Nah, pertanyaannya, apakah MK akan mengabulkan permohonan tersebut, yang mana menurut informasi yang berkembang, MK akan memutuskan hal ini pada awal Juni, yang mana setelah ke-9 hakim berembug soal ini.
Sebelumnya, bahwa dari 9 parpol parlemen, PDIP mendukung sistem proporsional tertutup, sedangkan ke-8 partai (fraksi) lainnya di DPR menolak sistem ini dengan menghendaki Pemilu tetap dengan sistem proporsional terbuka. Dibaca, incumbent/kekuasaan (“status quo”) lebih condong ke sistem proporsional tertutup.

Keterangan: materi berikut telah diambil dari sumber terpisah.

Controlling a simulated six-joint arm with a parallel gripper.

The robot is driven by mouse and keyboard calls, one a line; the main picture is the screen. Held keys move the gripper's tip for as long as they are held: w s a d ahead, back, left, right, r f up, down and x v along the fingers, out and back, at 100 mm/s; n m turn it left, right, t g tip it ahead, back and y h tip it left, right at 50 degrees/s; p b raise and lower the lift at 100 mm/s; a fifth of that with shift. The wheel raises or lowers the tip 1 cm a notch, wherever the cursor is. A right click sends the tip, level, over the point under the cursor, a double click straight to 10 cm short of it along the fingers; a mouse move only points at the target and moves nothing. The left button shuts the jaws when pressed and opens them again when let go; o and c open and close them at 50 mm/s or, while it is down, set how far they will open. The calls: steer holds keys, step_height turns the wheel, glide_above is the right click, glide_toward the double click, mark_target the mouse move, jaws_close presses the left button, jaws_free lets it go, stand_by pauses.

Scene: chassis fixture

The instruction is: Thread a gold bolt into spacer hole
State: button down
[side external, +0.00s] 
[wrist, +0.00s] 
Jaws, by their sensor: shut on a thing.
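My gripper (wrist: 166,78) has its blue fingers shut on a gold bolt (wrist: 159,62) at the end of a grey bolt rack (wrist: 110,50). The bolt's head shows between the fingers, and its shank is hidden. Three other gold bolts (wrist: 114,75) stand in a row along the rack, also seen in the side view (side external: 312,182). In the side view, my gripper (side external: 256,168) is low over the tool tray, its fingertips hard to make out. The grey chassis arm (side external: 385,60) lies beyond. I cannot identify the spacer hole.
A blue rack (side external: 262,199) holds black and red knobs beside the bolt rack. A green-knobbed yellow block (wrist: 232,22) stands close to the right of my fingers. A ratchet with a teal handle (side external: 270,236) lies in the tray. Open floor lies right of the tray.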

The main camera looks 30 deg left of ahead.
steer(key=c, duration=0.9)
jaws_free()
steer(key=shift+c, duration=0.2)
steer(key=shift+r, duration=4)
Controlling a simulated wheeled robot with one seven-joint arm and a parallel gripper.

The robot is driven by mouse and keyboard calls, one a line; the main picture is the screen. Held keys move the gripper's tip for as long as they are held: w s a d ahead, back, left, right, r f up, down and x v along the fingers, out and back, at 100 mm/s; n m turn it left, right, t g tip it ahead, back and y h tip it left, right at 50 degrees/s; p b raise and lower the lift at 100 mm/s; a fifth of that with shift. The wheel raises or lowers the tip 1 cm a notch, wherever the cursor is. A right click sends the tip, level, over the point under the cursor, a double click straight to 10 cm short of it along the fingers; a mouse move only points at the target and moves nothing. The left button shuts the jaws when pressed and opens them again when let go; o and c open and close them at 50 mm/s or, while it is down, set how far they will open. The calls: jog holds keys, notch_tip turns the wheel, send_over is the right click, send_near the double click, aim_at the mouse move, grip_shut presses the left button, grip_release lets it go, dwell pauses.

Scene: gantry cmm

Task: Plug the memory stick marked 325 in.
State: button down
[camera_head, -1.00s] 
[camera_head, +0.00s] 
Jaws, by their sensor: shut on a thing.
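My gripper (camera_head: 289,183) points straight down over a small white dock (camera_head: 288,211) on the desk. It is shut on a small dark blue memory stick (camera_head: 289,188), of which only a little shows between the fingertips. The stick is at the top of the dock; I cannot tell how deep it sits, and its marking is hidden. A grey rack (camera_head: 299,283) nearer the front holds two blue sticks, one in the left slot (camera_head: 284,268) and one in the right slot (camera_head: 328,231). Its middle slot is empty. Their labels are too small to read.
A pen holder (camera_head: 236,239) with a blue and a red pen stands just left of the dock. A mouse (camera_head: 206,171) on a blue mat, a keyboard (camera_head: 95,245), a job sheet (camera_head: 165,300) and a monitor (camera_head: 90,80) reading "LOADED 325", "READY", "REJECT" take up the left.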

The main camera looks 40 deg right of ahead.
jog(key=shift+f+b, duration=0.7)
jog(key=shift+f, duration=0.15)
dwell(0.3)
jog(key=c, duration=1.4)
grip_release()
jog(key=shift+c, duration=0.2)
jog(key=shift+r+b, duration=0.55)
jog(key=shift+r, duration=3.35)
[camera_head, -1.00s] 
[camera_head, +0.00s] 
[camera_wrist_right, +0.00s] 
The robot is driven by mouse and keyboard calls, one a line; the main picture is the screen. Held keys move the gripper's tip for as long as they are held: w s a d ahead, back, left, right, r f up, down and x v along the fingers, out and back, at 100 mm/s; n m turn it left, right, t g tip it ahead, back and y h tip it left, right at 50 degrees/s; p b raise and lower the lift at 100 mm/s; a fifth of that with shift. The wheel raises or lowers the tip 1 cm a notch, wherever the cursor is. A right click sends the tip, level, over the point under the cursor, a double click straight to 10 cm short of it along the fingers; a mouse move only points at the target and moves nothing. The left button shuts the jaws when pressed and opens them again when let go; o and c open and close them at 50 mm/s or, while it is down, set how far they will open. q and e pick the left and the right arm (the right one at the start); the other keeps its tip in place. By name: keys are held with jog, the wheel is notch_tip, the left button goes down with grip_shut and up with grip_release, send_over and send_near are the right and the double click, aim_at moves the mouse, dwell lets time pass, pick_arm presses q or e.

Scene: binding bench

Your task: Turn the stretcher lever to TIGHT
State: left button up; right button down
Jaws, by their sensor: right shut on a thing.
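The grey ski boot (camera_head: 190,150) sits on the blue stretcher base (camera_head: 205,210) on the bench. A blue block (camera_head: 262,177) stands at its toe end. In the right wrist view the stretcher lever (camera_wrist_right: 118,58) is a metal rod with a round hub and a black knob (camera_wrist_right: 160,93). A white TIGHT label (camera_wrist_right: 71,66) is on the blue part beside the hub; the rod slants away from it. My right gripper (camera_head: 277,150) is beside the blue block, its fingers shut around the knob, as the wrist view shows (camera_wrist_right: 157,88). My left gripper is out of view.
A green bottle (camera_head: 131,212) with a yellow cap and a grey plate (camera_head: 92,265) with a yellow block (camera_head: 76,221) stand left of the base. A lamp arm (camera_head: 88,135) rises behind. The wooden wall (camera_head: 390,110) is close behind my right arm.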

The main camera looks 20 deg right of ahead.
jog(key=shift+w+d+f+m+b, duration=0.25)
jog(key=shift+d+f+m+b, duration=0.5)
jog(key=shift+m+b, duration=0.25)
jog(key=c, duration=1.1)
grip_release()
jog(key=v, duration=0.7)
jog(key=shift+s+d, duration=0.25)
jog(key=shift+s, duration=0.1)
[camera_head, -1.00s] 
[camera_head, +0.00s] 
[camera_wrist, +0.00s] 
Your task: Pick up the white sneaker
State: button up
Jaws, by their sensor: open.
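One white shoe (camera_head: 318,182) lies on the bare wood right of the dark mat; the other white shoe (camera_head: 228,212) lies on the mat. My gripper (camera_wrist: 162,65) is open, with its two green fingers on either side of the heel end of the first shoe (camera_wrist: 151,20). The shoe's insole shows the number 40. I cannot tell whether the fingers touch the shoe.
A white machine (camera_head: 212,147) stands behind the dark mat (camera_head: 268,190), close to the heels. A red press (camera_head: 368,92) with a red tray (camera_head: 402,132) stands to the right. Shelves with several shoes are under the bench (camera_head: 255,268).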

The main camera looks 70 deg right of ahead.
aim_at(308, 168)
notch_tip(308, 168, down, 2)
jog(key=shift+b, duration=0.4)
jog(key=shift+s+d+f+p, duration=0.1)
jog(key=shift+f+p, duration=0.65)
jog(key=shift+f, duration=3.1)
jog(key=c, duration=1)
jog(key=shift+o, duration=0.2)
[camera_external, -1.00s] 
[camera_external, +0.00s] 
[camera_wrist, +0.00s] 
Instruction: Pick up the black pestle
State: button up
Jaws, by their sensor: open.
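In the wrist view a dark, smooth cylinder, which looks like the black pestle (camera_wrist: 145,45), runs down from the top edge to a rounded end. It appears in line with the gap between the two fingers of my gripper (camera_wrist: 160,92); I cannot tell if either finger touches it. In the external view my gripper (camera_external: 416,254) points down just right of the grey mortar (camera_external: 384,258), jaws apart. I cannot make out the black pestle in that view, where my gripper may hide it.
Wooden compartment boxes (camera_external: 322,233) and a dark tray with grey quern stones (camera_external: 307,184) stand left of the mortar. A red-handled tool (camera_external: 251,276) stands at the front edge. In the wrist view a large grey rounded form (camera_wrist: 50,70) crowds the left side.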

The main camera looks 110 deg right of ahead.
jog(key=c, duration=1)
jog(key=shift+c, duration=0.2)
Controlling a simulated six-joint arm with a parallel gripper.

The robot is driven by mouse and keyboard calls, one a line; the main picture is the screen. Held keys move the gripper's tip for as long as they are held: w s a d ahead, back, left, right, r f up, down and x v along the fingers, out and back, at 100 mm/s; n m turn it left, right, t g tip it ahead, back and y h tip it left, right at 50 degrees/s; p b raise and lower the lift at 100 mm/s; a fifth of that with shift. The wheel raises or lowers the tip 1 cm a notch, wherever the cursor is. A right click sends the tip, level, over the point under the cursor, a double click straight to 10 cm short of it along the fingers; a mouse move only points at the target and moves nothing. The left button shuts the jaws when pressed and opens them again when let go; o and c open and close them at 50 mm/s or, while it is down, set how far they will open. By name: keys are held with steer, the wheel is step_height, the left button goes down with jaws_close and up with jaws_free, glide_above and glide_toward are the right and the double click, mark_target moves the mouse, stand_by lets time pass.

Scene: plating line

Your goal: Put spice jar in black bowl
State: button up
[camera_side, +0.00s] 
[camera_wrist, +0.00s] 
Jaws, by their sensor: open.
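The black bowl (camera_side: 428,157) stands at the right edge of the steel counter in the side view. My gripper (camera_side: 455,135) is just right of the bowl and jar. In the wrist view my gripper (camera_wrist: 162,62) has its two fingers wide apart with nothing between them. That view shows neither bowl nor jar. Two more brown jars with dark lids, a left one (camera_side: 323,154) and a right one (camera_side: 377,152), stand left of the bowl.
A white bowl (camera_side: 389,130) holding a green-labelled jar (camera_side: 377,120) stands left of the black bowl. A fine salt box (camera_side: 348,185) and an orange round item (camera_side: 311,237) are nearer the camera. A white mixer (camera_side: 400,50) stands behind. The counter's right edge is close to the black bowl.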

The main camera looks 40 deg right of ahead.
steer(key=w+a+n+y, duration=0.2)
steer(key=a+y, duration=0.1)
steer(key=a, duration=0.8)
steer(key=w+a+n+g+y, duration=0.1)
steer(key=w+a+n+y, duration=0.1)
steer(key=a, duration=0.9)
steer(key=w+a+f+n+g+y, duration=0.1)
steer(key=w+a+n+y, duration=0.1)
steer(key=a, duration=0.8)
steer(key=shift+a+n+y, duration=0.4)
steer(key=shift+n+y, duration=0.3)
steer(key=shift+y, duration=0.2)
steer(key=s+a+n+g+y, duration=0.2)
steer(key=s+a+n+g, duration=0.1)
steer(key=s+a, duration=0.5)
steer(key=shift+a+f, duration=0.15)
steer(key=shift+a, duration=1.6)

Denny Indrayana seorang pakar hukum, telah membocorkan kepada publik, bahwa dirinya mengklaim mendapatkan informasi A1, bahwa para hakim akan mengabulkan gugatan tersebut, dalam pokok, sistem pemilu akan kembali menggunakan sistem proporsional tertutup. Akhirnya, menjadi isu nasional, spekulasi dan tafsir-tafsir pun mengemuka di seluruh lapisan, juga sebagai keniscayaan.
Tak sedikit yang menilai, bila itu benar, maka ruhnya mengkhianati amanat reformasi dengan kembali menghidupkan semangat orde baru yang jauh dari nilai-nilai demokrasi.